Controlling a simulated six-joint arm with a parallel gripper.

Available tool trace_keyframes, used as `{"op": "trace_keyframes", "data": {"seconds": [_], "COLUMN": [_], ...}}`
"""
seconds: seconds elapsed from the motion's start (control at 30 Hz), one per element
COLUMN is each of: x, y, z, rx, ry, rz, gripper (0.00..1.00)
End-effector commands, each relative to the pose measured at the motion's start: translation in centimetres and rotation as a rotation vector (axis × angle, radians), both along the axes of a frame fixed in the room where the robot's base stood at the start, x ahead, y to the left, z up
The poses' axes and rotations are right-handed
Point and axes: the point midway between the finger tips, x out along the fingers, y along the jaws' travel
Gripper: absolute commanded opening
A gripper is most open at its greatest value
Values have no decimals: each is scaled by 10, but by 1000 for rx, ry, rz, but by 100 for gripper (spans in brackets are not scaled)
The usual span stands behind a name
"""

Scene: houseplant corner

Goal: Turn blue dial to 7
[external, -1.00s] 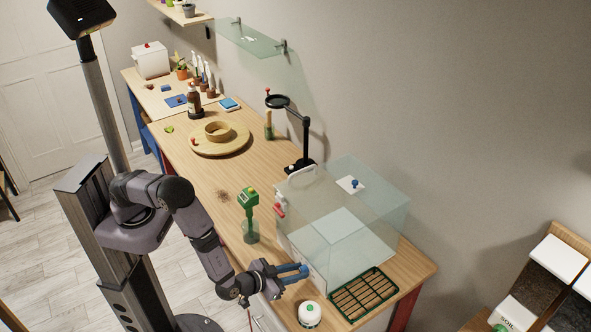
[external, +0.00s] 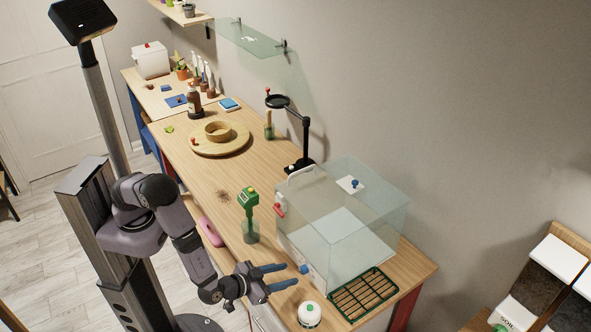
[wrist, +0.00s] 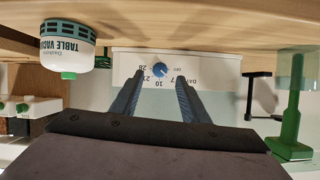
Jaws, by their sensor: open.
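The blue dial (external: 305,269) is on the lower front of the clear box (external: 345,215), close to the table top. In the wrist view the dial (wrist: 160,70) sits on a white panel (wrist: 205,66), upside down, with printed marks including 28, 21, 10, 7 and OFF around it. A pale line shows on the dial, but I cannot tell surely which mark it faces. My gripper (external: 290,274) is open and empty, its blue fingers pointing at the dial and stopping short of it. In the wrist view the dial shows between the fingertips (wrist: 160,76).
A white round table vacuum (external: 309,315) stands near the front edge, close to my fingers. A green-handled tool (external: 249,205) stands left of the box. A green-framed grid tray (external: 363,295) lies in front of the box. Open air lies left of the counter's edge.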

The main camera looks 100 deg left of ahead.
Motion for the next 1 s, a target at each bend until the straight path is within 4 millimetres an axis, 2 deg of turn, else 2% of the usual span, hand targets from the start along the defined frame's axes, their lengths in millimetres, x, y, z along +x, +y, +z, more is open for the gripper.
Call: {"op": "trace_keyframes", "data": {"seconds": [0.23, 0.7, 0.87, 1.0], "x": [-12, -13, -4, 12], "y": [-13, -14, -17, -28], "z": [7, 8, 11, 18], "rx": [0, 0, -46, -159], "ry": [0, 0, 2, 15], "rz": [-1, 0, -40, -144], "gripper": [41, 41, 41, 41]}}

(SET TASK)
Write out the listing's lines exactly, from its first line through the line that contains "seconds: seconds elapsed", and stop there.

(RESULT OF THE EXERCISE)
Controlling a simulated six-joint arm with a parallel gripper.

Available tool trace_keyframes, used as `{"op": "trace_keyframes", "data": {"seconds": [_], "COLUMN": [_], ...}}`
"""
seconds: seconds elapsed from the motion's start (control at 30 Hz), one per element

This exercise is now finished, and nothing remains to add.